Required work. Check every line below for the word "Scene" and copy the ones that have it.

Provided information.
==================================================
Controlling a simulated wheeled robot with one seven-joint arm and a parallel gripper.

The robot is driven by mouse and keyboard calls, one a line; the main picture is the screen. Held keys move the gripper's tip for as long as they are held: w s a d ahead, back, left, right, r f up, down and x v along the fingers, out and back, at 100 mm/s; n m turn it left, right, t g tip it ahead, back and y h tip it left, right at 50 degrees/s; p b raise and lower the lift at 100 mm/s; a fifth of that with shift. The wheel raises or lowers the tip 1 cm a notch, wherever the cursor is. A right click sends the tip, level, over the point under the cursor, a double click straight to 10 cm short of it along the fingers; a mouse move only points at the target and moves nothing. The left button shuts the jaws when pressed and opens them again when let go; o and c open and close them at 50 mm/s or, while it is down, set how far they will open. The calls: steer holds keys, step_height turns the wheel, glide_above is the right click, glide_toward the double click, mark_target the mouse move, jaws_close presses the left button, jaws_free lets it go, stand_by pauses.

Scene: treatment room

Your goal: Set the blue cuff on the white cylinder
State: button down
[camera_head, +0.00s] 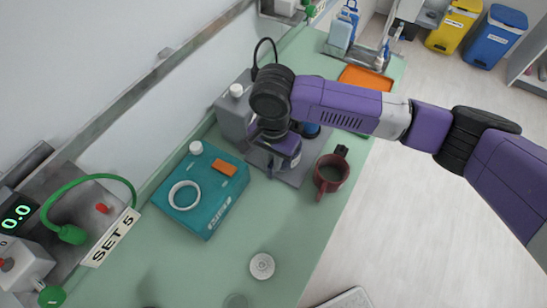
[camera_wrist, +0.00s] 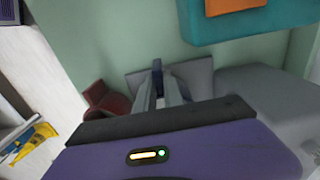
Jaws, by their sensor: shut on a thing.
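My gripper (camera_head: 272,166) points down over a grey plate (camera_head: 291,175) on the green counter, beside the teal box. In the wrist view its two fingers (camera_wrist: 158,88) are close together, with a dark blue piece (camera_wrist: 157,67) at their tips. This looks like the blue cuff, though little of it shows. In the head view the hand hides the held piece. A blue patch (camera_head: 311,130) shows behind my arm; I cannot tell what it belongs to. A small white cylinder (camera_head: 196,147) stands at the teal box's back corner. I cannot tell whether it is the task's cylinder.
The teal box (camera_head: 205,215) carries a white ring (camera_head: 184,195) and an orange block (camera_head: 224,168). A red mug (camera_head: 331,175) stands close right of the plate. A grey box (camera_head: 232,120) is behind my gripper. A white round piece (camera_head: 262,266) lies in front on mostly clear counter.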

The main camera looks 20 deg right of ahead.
==================================================
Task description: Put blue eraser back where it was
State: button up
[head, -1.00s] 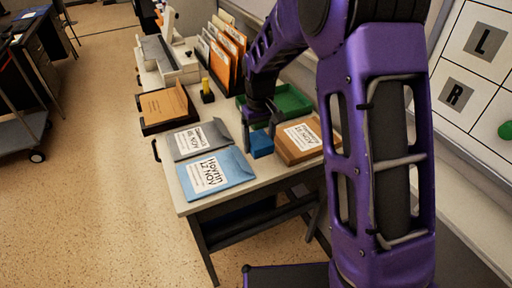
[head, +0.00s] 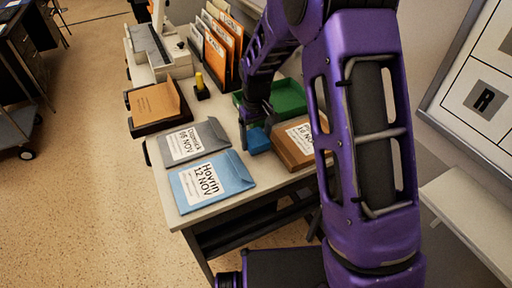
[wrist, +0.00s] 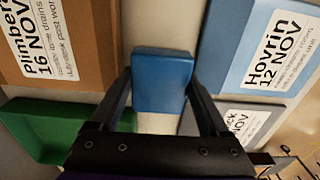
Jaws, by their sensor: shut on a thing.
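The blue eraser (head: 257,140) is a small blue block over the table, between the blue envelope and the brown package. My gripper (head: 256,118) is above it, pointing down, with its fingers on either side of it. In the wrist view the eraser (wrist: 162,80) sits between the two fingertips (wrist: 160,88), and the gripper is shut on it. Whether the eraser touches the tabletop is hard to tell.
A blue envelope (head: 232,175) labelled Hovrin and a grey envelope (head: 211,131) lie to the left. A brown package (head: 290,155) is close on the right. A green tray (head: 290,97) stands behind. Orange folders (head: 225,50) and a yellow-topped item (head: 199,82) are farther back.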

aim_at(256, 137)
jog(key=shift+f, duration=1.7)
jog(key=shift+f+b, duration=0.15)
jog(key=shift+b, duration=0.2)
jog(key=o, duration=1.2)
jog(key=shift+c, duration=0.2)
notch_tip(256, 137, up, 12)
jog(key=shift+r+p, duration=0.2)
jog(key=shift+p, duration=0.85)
==================================================
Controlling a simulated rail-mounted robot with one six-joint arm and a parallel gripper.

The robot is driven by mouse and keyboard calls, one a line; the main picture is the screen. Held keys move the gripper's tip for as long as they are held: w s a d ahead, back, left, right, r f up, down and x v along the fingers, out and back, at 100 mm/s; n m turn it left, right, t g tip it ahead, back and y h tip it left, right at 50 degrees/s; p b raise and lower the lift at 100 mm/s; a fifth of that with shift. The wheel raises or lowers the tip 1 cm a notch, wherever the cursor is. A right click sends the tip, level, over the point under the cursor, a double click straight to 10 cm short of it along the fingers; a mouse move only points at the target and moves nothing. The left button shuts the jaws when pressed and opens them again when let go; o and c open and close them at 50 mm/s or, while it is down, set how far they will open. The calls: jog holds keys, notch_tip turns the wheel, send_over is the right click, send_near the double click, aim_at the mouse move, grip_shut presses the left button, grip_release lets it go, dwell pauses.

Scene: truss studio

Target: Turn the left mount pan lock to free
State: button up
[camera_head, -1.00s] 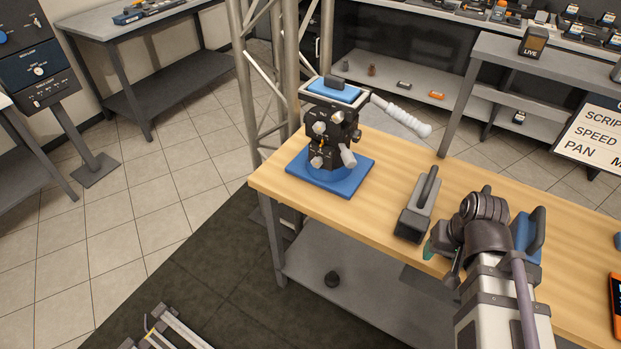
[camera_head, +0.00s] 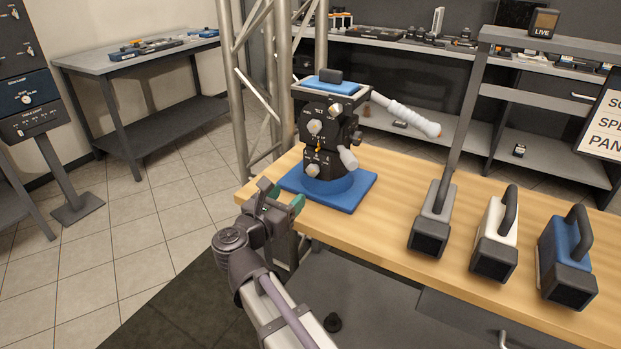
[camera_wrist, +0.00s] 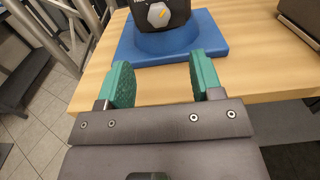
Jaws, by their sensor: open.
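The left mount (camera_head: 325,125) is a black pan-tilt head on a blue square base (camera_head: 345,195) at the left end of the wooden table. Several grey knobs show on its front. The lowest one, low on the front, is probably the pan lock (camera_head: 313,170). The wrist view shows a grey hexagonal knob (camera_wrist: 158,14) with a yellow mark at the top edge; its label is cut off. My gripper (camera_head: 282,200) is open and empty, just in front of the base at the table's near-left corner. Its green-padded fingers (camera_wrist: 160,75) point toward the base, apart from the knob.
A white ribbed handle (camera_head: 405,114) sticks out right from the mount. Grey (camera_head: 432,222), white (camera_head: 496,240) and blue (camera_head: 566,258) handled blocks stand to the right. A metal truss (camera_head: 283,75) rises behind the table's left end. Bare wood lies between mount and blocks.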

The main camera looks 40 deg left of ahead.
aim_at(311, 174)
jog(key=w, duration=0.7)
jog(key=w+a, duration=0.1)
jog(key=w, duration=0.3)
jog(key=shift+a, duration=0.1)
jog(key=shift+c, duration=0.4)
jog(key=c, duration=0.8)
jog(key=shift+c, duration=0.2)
==================================================
Right answer.
Scene: treatment room
Scene: truss studio

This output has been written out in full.